- _Task description_
Extract the listing below in full, unchanged.

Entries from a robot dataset
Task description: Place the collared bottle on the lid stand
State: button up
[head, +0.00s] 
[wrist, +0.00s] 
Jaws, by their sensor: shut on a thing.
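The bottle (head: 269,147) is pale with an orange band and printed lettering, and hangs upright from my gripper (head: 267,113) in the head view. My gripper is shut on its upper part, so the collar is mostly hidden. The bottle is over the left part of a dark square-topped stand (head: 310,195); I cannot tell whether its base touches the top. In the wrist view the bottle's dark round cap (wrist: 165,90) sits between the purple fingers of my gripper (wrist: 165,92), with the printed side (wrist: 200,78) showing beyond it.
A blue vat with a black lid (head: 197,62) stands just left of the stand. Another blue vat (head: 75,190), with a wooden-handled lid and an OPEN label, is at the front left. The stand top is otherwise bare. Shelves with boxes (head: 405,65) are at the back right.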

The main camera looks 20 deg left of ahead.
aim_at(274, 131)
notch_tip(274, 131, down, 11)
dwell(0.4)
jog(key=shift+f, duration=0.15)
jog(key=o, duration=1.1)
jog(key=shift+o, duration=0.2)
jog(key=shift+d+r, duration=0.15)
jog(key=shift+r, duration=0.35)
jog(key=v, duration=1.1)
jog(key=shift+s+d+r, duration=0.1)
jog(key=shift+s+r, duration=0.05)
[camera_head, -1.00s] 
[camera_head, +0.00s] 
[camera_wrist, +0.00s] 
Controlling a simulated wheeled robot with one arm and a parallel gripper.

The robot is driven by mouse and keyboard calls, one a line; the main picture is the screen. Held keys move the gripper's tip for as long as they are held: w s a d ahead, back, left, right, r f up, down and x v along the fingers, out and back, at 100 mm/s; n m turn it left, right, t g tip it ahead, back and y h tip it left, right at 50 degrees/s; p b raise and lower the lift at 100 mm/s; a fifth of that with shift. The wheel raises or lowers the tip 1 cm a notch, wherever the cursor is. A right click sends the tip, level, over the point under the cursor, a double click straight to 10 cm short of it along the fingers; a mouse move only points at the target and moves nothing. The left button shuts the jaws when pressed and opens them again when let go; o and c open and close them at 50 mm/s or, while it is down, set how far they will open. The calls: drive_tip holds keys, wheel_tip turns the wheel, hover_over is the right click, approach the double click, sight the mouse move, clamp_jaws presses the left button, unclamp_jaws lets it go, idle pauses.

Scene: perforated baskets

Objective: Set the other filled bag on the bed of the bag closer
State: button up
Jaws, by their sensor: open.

- _Answer for this exercise_
Task description: Place the collared bottle on the lid stand
State: button up
[head, +0.00s] 
[wrist, +0.00s] 
Jaws, by their sensor: shut on a thing.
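The bottle (head: 269,147) is pale with an orange band and printed lettering, and hangs upright from my gripper (head: 267,113) in the head view. My gripper is shut on its upper part, so the collar is mostly hidden. The bottle is over the left part of a dark square-topped stand (head: 310,195); I cannot tell whether its base touches the top. In the wrist view the bottle's dark round cap (wrist: 165,90) sits between the purple fingers of my gripper (wrist: 165,92), with the printed side (wrist: 200,78) showing beyond it.
A blue vat with a black lid (head: 197,62) stands just left of the stand. Another blue vat (head: 75,190), with a wooden-handled lid and an OPEN label, is at the front left. The stand top is otherwise bare. Shelves with boxes (head: 405,65) are at the back right.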

The main camera looks 20 deg left of ahead.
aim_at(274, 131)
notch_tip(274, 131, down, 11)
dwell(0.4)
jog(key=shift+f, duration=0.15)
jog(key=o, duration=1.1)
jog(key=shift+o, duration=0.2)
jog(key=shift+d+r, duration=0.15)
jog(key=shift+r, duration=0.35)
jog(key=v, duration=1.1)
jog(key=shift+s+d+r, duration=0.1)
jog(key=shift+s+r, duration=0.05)
[camera_head, -1.00s] 
[camera_head, +0.00s] 
[camera_wrist, +0.00s] 
Controlling a simulated wheeled robot with one arm and a parallel gripper.

The robot is driven by mouse and keyboard calls, one a line; the main picture is the screen. Held keys move the gripper's tip for as long as they are held: w s a d ahead, back, left, right, r f up, down and x v along the fingers, out and back, at 100 mm/s; n m turn it left, right, t g tip it ahead, back and y h tip it left, right at 50 degrees/s; p b raise and lower the lift at 100 mm/s; a fifth of that with shift. The wheel raises or lowers the tip 1 cm a notch, wherever the cursor is. A right click sends the tip, level, over the point under the cursor, a double click straight to 10 cm short of it along the fingers; a mouse move only points at the target and moves nothing. The left button shuts the jaws when pressed and opens them again when let go; o and c open and close them at 50 mm/s or, while it is down, set how far they will open. The calls: drive_tip holds keys, wheel_tip turns the wheel, hover_over is the right click, approach the double click, sight the mouse move, clamp_jaws presses the left button, unclamp_jaws lets it go, idle pauses.

Scene: perforated baskets

Objective: Set the other filled bag on the bed of the bag closer
State: button up
Jaws, by their sensor: open.

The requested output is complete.